PRICE DISCRIMINATION
Price
discrimination exists when the same product is sold at different prices to
different buyers. The cost of production may be same or it differs but not as
much as the difference in the charged prices.
The product is basically the same but it may have little difference like
different editions of the same book, high price & low-price edition,
different locations of seats in a cinema hall, different seats in an aircraft
or in a train etc.
A
typical case is about identical products, produced at same cost but sold at
different prices depending on the preference of the buyers, their income, their
location & the availability of substitutes. For these differences the
demand curves will be of different slopes in the different sectors of the firm.
It is also common to charge different prices for the same product at different
time periods- a new product is often sold at
a high price only to the rich, while subsequently it is sold at lower
prices to the low income groups.
Although
price discrimination is more easily implemented by a monopolist because he
controls the whole supply of a given commodity, this price policy is quite
commonly followed by most firms which charge a different price to their
customers depending on the items they purchase, relationship between sellers
& customers & other factors.
The
necessary conditions which must be fulfilled for the implementation of price
discrimination are the following.
1. The
market must be divided into sub markets with different price elasticities.
2. There
must be effective separation of the sub markets so that no reselling can take
place from the low price market to the high price market. This condition shows
why price discrimination is easier to apply with commodities like electricity
or gas or services of a doctor or lawyer which are consumed by the buyer &
can’t be resold.
Price discrimination is possible under the following conditions.
1. The nature of the
commodity: The nature of the commodity or
service may be such that there is no possibility of transferring the commodity
from one market to another like the services of doctors or lawyers.
2. Existence of Monopoly:
Discrimination is possible only if monopoly exists & there is no
competition in the market.
3. Division of market:
The market is distinctly divisible into different parts among which products
can’t be exchanged.
4. Preference or Prejudices of buyers: Sometimes price discrimination is possible when the same product is sold to different groups of people with different packaging. Also, it is not be possible for the buyers in the dearer market to transfer themselves into the cheaper market to buy the goods or services at a lower price.

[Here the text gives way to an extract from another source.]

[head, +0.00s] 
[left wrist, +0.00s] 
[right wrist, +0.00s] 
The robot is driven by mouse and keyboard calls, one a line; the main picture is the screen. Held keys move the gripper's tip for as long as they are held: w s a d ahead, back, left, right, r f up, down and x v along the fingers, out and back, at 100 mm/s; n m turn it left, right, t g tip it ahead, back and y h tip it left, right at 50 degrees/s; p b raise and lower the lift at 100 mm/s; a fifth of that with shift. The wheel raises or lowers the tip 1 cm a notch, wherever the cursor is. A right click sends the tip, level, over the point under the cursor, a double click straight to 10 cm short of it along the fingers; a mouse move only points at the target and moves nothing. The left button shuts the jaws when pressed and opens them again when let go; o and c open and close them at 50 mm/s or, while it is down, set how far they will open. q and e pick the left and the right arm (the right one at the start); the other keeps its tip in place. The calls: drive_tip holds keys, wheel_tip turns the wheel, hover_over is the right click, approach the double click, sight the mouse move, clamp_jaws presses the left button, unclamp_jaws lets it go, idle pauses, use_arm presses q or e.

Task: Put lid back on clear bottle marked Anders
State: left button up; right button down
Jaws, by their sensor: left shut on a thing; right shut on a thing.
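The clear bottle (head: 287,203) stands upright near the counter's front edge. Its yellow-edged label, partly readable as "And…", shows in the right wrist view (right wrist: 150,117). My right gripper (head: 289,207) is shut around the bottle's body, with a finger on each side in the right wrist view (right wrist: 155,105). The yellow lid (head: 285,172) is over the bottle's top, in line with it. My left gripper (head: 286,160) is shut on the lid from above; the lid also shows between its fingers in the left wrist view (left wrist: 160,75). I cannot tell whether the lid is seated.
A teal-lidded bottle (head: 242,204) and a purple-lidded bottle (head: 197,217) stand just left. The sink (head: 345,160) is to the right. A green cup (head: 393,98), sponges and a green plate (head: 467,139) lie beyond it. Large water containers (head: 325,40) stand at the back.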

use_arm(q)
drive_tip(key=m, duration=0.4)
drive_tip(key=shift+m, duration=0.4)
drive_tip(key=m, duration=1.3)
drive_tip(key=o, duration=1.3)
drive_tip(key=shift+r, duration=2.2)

5. Long distance or tariff
barriers: Price discrimination often occurs
when the markets are separated by large distance or tariff barriers.
6. Legal Sanction:
In some cases, there may be legal sanction for price discrimination like
electricity or railways.
7. Ignorance & Laziness
of the buyers: Price discrimination is
possible due to ignorance and laziness of the buyers.
8. Different purpose: It may be possible when several groups of buyers require the same service for clearly differentiated commodities. For example, the railways charge different rates of fares for the transport of coal & cotton. Price discrimination is not possible under perfect competition. It can occur under imperfect market conditions. The degree of price discrimination depends on the degree of imperfection of the market.
Prof.
A.C.Pigou has distinguished between the following three types of price
discrimination based on the degree of exploitation.
1. Price discrimination of
the first degree: Iit occurs when the
monopolist is able to sell each separate unit at different price. So each buyer
is forced to pay the price which he is willing to pay. The seller leaves no
consumer surplus with any buyer.
2. Price discrimination of
the second degree: It occurs if a monopolist
can divide the buyers into different groups & from each group he charges a
different price which is the lowest demand price of the group.
3. Price discrimination of
the third degree: It occurs when the
seller divides his buyers into two or more than two sub markets or groups
depending on the price elasticity of demand & charges a different price in
each sub market. The price charged depends on the output sold in the submarket &
the demand conditions of the sub market. This is most common. A common example
is when a seller sells at a higher price in the domestic market & lower
price in the international market.
Price discrimination is profitable when elasticities of demand in the submarkets are different. If at a single monopoly price the elasticities in the two submarkets are different then MR will be different in the two markets. The market with higher elasticity will have a higher MR & a market with lower elasticity will have a lower MR. so, it is profitable for the monopolist to transfer some commodities from low elasticity market to high elasticity market. This way the MR will increase in the low elasticity market & MR in the high elasticity market will fall. Ultimately the MR of both the market will be equal & it will not be profitable any more to transfer goods from one market to another. So, the equilibrium will be reached.
So
the equilibrium conditions are:-
1. Aggregate
MR= MC of the total product
2. MRa = MRb = MC
Thus
to pass judgement on the social desirability of a particular case of price
discrimination, all these have to be considered.